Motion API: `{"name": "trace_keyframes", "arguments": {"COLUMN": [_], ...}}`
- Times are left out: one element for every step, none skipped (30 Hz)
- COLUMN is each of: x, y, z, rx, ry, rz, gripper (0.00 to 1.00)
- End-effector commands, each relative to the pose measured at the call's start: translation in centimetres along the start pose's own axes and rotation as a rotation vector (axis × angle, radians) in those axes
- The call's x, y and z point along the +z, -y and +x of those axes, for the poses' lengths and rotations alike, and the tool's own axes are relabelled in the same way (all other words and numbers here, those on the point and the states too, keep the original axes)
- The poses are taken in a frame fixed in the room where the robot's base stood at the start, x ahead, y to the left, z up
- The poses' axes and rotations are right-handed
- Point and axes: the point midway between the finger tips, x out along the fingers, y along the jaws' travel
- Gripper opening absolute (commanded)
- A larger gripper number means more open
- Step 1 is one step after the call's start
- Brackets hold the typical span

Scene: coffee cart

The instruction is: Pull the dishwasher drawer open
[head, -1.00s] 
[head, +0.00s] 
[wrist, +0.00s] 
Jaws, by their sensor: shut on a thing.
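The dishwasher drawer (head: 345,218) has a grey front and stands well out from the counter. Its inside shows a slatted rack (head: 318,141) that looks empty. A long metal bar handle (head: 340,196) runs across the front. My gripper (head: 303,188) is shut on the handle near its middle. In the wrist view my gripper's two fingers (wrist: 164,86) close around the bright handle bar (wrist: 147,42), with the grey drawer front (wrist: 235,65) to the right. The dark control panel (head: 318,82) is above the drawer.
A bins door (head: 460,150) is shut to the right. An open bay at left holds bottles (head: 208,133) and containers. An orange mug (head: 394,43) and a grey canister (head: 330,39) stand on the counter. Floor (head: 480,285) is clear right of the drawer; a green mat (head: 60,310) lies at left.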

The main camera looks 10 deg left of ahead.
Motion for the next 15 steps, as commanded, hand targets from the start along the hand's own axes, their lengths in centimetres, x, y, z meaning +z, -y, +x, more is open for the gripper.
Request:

#####

Take the listing above and repeat exactly the lines from the one containing "- COLUMN is" through the one containing "- The poses'", both included.

EXERCISE OUTPUT -
- COLUMN is each of: x, y, z, rx, ry, rz, gripper (0.00 to 1.00)
- End-effector commands, each relative to the pose measured at the call's start: translation in centimetres along the start pose's own axes and rotation as a rotation vector (axis × angle, radians) in those axes
- The call's x, y and z point along the +z, -y and +x of those axes, for the poses' lengths and rotations alike, and the tool's own axes are relabelled in the same way (all other words and numbers here, those on the point and the states too, keep the original axes)
- The poses are taken in a frame fixed in the room where the robot's base stood at the start, x ahead, y to the left, z up
- The poses' axes and rotations are right-handed

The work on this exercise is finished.